§ **Work to do**:
Using the listing below, give again exactly the lines from the line with "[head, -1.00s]" to the line with "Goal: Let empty", inclusive, without the pictures.

[Extracted records]
--- --- ---
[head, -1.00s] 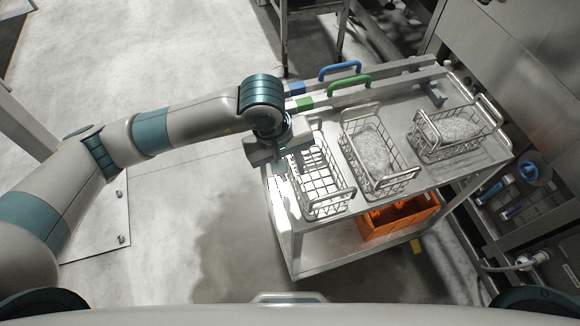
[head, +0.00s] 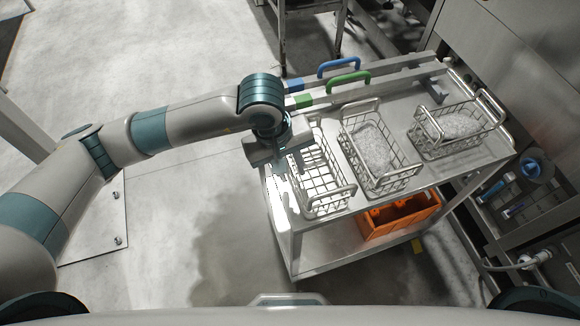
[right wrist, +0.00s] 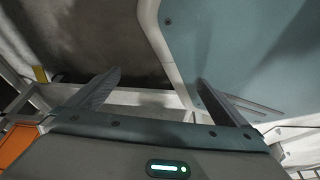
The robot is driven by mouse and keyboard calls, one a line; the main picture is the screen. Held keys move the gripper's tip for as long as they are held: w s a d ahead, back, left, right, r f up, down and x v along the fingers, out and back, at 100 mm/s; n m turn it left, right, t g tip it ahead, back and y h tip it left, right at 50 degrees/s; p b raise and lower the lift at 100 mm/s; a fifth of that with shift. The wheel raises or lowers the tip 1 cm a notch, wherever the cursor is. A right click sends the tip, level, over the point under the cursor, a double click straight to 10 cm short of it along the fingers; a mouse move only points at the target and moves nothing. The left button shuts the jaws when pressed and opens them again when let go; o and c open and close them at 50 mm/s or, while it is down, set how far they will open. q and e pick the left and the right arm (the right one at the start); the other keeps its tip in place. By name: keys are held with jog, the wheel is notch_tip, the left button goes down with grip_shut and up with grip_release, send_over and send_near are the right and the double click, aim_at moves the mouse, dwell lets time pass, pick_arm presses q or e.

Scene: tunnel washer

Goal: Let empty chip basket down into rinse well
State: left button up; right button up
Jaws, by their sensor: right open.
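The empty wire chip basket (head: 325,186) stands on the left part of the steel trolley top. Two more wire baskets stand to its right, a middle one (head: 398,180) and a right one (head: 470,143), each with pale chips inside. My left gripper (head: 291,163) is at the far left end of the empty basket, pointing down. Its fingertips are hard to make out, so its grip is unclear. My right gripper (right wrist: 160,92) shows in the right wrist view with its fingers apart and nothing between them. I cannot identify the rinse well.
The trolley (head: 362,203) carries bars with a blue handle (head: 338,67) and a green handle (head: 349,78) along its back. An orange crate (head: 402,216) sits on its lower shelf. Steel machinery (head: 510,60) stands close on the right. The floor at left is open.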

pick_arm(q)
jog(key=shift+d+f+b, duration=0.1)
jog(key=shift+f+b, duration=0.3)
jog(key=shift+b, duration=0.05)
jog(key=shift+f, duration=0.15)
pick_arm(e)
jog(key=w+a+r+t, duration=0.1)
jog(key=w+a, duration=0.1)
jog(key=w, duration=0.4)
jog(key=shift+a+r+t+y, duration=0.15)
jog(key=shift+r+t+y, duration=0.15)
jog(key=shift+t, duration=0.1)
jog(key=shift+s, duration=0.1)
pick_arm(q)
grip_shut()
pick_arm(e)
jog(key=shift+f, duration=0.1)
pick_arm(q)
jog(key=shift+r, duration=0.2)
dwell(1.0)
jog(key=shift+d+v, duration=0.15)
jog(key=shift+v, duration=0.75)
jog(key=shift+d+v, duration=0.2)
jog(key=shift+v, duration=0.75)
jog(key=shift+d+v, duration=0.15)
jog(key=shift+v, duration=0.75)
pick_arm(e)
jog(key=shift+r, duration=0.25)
--- --- ---
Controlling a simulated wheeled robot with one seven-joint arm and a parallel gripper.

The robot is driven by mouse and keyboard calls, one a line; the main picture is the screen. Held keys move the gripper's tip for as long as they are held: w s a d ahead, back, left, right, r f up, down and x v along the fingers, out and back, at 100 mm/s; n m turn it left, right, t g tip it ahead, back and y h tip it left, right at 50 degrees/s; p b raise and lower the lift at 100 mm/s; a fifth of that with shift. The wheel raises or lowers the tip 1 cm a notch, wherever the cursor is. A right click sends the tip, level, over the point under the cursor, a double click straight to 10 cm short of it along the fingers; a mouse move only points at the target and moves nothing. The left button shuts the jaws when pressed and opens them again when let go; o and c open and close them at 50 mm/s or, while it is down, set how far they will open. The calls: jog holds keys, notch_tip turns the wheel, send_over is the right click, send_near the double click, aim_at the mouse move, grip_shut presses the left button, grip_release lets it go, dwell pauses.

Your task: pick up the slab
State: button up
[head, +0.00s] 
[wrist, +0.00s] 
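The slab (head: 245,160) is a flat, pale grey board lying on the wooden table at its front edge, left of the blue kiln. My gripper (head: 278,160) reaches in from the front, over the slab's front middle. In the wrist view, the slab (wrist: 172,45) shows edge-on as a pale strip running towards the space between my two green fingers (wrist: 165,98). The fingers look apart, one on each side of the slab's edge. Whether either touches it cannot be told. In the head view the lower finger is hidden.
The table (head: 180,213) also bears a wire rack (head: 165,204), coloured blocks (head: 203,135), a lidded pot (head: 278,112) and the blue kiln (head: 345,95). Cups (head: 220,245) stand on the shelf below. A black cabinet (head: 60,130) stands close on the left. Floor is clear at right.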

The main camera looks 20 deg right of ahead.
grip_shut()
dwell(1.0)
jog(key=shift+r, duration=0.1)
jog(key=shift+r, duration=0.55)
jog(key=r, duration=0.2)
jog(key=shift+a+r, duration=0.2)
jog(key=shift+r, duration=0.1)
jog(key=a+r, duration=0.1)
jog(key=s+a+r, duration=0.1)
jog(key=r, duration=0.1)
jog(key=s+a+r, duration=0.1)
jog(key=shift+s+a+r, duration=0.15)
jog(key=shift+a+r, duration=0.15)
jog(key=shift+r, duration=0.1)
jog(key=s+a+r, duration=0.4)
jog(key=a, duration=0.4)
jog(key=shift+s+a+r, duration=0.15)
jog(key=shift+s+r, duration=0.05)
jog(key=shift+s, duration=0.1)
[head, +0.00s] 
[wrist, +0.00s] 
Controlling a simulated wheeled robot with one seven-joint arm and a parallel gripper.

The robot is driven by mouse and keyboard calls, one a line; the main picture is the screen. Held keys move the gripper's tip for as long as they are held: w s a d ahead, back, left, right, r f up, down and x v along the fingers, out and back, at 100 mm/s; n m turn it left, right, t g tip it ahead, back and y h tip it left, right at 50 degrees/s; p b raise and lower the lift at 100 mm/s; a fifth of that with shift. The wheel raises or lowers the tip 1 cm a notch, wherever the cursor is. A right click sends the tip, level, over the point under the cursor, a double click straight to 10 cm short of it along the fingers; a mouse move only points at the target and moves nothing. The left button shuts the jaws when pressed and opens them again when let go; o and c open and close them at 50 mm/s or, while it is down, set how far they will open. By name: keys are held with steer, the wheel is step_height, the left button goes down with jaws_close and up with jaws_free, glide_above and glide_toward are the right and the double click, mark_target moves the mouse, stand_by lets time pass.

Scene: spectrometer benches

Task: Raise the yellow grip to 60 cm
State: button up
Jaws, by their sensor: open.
--- --- ---
§ **Written solution**:
[head, -1.00s] 
[head, +0.00s] 
[right wrist, +0.00s] 
The robot is driven by mouse and keyboard calls, one a line; the main picture is the screen. Held keys move the gripper's tip for as long as they are held: w s a d ahead, back, left, right, r f up, down and x v along the fingers, out and back, at 100 mm/s; n m turn it left, right, t g tip it ahead, back and y h tip it left, right at 50 degrees/s; p b raise and lower the lift at 100 mm/s; a fifth of that with shift. The wheel raises or lowers the tip 1 cm a notch, wherever the cursor is. A right click sends the tip, level, over the point under the cursor, a double click straight to 10 cm short of it along the fingers; a mouse move only points at the target and moves nothing. The left button shuts the jaws when pressed and opens them again when let go; o and c open and close them at 50 mm/s or, while it is down, set how far they will open. q and e pick the left and the right arm (the right one at the start); the other keeps its tip in place. By name: keys are held with jog, the wheel is notch_tip, the left button goes down with grip_shut and up with grip_release, send_over and send_near are the right and the double click, aim_at moves the mouse, dwell lets time pass, pick_arm presses q or e.

Scene: tunnel washer

Goal: Let empty chip basket down into rinse well

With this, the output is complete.